A 7H34, l'embarcation fait marche arrière et part à la recherche d'un meilleur site pour débarquer.

Il leur faudra plusieurs heures pour trouver un lieu adéquat.

Ce n'est qu'alors que les blessés pourront être transportés vers un navire hôpital.

- Sang et sel -

Le pont de l'embarcation "débordait de sang" mélangé à l'eau salée qui avait pénétré lors du premier abaissement de la rampe, raconte-t-il.

Sur la plage, il se souvient des corps de soldats. "Et des gars qui pleuraient".

"C'était terrible".

Le bateau transportait un bulldozer destiné aux opérations de déminage. Mais quand ce dernier "est arrivé sur la plage, il a roulé sur une mine, j'ai appris ça le lendemain matin", dit M. Rung.

Si les soldats "n'étaient pas touchés par une balle, ils pouvaient facilement marcher sur une mine", souligne-t-il.

Deux jours après le Débarquement, le jeune homme fait une découverte macabre: "une grande pile de bras et de jambes", décrit-il, confiant s'être interrogé sur la façon d'identifier ces morts dans de telles conditions.

- Témoignage -

Après plus de deux mois en Normandie, Richard Rung est envoyé sur l'île de Leyte dans les Philippines, théâtre d'affrontements entre les troupes alliées et japonaises.
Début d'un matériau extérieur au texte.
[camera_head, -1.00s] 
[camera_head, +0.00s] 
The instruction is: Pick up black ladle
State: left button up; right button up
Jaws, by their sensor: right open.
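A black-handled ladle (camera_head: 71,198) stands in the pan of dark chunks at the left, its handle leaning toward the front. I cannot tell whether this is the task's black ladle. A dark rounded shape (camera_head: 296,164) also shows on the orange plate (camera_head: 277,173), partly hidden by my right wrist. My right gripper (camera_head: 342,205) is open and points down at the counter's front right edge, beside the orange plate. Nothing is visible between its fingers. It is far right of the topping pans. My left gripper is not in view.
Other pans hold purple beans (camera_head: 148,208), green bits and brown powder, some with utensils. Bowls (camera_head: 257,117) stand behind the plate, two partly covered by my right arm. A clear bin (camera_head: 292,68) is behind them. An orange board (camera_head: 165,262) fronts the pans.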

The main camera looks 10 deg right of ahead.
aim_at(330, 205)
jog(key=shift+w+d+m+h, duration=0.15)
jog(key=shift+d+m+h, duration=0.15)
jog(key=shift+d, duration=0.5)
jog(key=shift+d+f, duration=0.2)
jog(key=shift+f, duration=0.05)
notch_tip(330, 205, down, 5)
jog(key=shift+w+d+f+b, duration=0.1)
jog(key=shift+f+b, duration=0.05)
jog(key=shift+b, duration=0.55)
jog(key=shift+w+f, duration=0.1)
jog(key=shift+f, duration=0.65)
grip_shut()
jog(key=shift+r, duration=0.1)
C'est là qu'il apprend la reddition du Japon, le 2 septembre 1945.

"Personne ne peut imaginer le sentiment qui nous a traversé quand nous avons vu et su que la guerre était finie, et que ce pour quoi nous avions combattu si longtemps et si durement était enfin arrivé", écrit-il alors dans son journal.

Après sa démobilisation en 1946, M. Rung part étudier à l'université. Il deviendra ensuite professeur d'histoire et de sciences politiques.

Dans un premier temps, il n'a pas trop parlé de ce qu'il a vécu au front, pensant que c'est mieux ainsi. Mais "c'était une erreur", confie-t-il. "Un homme qui dit +je ne veux pas en parler+ a en fait besoin d'en parler".

Aujourd'hui encore, le nonagénaire continue de raconter son histoire à des jeunes. Il les exhorte "à travailler à la paix, et pas à la guerre".